Robot episode rows
┄┄┄┄┄┄┄┄┄┄┄┄┄┄┄┄┄┄┄┄

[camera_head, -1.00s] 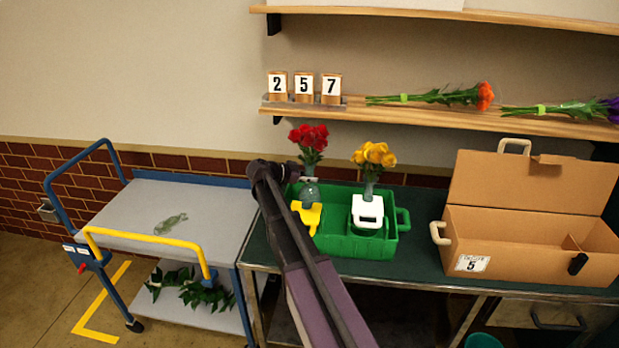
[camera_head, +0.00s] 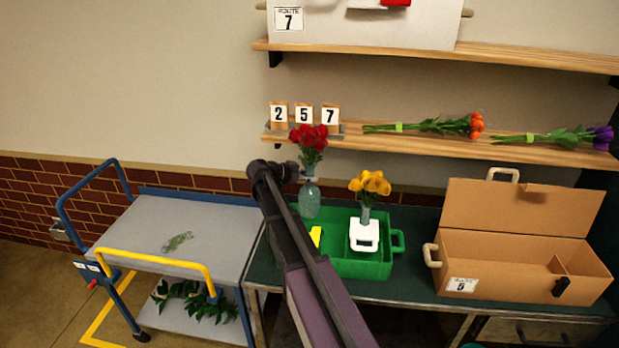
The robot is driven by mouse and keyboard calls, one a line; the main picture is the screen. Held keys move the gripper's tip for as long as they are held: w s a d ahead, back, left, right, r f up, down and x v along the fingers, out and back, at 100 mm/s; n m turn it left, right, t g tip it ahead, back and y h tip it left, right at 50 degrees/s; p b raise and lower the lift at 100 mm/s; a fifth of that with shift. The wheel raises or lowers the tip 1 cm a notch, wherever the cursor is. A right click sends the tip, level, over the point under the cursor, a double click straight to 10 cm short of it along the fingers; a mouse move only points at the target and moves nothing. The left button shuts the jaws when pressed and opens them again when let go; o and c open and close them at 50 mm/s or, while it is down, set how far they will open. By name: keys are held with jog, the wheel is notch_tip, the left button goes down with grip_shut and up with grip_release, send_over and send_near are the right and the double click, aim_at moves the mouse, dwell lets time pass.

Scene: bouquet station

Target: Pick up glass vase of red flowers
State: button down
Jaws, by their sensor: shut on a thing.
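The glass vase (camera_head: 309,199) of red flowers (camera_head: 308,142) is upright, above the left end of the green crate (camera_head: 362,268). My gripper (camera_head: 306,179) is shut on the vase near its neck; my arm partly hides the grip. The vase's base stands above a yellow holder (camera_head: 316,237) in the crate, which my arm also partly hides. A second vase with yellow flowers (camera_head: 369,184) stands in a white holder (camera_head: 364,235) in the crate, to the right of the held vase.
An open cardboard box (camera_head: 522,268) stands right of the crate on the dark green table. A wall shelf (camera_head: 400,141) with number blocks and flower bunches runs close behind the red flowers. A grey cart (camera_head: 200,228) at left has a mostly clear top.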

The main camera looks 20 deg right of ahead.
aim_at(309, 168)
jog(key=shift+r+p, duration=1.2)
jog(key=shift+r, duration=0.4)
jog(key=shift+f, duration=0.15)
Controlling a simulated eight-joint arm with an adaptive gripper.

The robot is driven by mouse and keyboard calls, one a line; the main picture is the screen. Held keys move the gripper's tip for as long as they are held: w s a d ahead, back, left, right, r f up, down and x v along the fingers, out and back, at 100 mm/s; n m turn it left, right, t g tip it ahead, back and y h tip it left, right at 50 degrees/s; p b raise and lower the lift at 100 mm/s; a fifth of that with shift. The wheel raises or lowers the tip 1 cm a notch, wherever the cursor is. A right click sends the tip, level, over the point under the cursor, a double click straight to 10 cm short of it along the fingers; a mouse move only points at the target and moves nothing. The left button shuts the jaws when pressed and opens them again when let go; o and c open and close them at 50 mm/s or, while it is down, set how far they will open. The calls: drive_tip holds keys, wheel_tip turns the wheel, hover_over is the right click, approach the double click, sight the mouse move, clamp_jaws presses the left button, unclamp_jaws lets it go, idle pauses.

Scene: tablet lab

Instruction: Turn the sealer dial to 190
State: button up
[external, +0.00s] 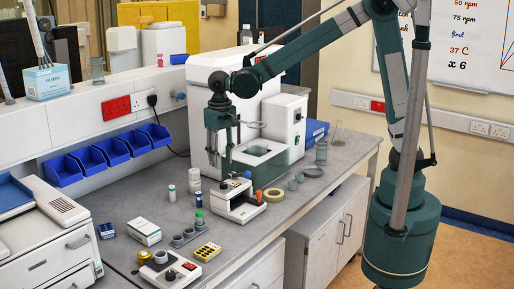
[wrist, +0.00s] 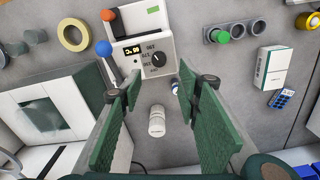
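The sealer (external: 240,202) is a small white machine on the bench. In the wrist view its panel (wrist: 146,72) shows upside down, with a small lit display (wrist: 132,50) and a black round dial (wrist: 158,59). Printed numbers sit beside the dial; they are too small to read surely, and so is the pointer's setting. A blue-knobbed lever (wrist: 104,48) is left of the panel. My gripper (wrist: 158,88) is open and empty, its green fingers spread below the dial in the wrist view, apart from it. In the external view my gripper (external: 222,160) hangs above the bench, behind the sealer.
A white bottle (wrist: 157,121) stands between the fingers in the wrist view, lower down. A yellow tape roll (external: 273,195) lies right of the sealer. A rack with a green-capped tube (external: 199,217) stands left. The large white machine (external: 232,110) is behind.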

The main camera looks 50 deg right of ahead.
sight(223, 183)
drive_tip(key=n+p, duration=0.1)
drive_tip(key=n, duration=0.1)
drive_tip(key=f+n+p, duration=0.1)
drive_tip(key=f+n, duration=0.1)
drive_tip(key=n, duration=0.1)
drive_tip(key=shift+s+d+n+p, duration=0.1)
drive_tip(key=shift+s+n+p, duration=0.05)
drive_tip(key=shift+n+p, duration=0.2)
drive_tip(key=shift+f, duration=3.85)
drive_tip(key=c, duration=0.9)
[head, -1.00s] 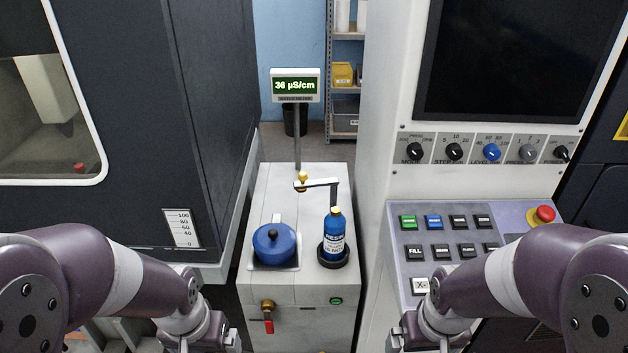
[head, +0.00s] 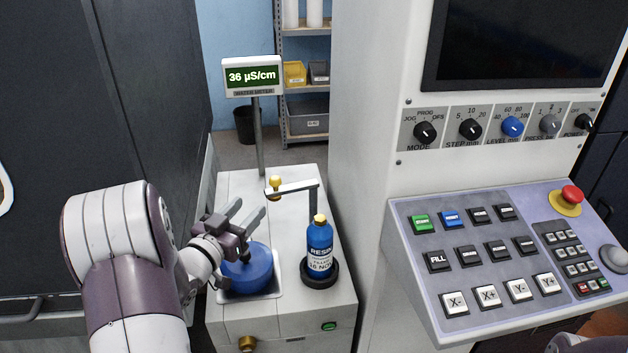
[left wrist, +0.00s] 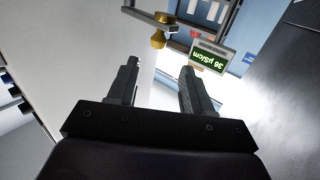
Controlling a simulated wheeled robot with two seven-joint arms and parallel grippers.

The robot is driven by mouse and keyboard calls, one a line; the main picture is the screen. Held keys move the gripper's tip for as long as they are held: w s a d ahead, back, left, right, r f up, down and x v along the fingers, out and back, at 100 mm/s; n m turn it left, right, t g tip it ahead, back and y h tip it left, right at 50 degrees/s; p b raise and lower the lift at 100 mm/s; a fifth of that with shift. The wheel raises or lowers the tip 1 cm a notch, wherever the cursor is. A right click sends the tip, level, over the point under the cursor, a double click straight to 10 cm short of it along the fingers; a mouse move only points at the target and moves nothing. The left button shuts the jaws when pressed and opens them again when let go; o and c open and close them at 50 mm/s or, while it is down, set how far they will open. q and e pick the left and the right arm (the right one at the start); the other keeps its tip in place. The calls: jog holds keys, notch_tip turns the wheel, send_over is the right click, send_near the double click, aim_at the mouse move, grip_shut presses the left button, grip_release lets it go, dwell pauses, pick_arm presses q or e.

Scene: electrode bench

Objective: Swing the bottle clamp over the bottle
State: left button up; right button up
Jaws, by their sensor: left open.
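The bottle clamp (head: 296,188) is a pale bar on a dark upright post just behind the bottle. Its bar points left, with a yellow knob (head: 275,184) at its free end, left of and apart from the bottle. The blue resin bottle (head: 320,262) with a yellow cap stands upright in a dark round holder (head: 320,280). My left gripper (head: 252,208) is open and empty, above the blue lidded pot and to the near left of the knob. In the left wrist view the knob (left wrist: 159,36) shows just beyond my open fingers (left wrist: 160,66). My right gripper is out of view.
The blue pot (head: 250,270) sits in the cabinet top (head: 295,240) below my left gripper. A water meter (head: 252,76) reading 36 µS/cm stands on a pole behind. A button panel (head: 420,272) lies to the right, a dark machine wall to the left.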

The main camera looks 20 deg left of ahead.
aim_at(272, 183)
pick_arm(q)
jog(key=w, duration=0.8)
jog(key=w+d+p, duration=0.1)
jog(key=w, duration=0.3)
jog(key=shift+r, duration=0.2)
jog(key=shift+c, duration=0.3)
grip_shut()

┄┄┄┄┄┄┄┄┄┄┄┄┄┄┄┄┄┄┄┄

▶ What to do
Copy each line of the listing in which the word "Controlling" can be found.

▶ Response
Controlling a simulated eight-joint arm with an adaptive gripper.
Controlling a simulated wheeled robot with two seven-joint arms and parallel grippers.

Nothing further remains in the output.